The following day I joined Keith and Richard for an Intro to White Water session at Symonds Yat. Keith Leading the Session and Richard having done flat water paddling for some time, and a White Water course at Plas-y Brenin, a little further along with his paddling but still fairly new to White Water. Right from the get go I'm nervous. I'm still not even feeling all that comfortable with kitting up on dry land (remembering what order everything goes on, what I need etc) and with nerves jangling it's 10x worse. Outwardly perhaps no-one notices, I'm blagging it... After a saftey brief and a little warm up we're ready to go.

The suggestion of a seal launch flaty refused, I get on the water via the steps.
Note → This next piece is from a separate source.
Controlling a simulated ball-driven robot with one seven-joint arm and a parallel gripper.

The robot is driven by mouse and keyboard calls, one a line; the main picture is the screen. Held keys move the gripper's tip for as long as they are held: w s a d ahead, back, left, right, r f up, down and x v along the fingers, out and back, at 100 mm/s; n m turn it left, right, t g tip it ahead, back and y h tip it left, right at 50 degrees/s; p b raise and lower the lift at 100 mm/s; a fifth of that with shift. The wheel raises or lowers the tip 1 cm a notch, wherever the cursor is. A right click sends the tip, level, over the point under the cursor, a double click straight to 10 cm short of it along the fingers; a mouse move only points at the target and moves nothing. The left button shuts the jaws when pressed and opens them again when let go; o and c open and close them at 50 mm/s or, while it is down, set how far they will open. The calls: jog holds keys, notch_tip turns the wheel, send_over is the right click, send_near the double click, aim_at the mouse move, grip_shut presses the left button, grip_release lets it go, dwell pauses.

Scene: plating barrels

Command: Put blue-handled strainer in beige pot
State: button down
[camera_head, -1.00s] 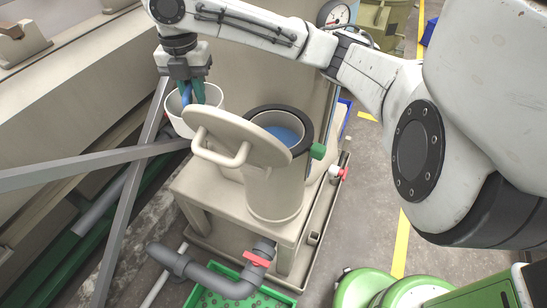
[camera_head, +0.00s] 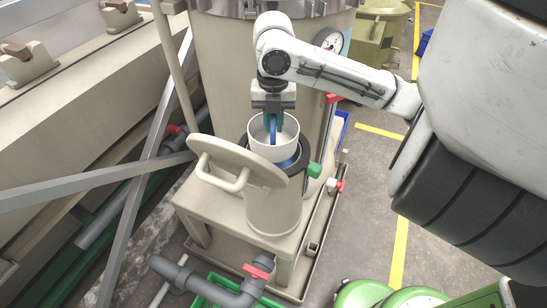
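The strainer (camera_head: 274,151) is a white round basket with a blue handle (camera_head: 274,127). A little blue shows inside the pot, below the basket.
The pot stands on a beige stand with a grey pipe (camera_head: 215,291) and red valve in front. A large beige tank (camera_head: 222,72) with a gauge (camera_head: 329,39) rises behind. Grey metal bars (camera_head: 90,190) cross at left. A green knob (camera_head: 314,170) sits at the pot's right.

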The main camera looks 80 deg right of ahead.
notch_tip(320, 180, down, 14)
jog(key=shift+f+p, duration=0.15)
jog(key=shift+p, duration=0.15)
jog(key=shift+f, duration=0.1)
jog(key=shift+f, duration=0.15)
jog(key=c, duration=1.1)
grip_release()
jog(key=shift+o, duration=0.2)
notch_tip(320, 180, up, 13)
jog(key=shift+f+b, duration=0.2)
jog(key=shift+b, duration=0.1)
The deck I have is a little tight on my boat so half the energy I have left is sapped just fighting that in to place! Once we're all on the water we take a steady bimble off towards the rapids. I'm testing out turning and having a bit of a play around with the paddle, just trying to feel it's effect in the water while I don't have any waves or rocks to worry about. The 'straight line' through the rapids goes ok. And we break out in to the eddy at the bottom of the island, looking up at the rapids and the groyns. Heart is pounding. There are a lot of rocks and that felt fast. How am I tired already?

We get on then to some ferry glides from one eddy to another, gradually going up stream. For each one I put in 100% concentration, with all the little pieces of information I've got so far. It really feels like a fight against the water, and 3 or 4 ferry glides up I don't quite make it to the eddy, big wobble as I end up in the next one down. Heart can't pound any faster, I'm frustrated, I'm hot (It's a glorious day but I'm wearing an extra layer to keep me warm incase I swim) and without warning, tears. Not wanting to be a drama queen, crying on a baby river, but totally an utterly can't keep it together. With a little counselling and a few minutes to calm down, I'm ready to try some more but back a step or two. I return to some breaking in and out on the less pushy side of the river, and some ferry gliding on the calmer water at the bottom. Confidence builds back a little. Once I'm doing this, feeling like I might actually have some control, I've taken a few breaks, and sat and watched some other paddlers on the river to see what I can pick up, I pluck up the courage to try again at the next step up. Shakily I got it. It felt OK! Although the heart was still going, I did feel greatly relieved. A few more passes that felt pretty good and I was ready to call it a day.

We made our way to the out, and the suggestion of a seal launch where we got back on flat water to paddle back to the car, this time I think why not? Didn't feel so bad. Hmmm.... I think I might even have something resembling a smile on my face. Before we get out I even attempted a roll. Apparently the slowest capsize in the world, and I didn't make it up, but actually feeling confident enough to consider giving it a go, in dark cold river water, felt like a massive accomplishment in itself. Also then did the big seal launch. I didn't go quite straight, but stayed upright at the bottom and definetly felt like I could leave without thinking 'I wish I'd tried...'. Apparently the water was at a high level and a little 'pushier' than expected, so now I don't feel so bad for having 'a moment' earlier in the day.

We debriefed with a well earned drink, enjoying the sunshine, and I notice that the lovely weather has given me a great tan... on my hands!!! Perfect tan line across the wrists! Another hobby I now have that gives me silly tan lines. Ha Ha!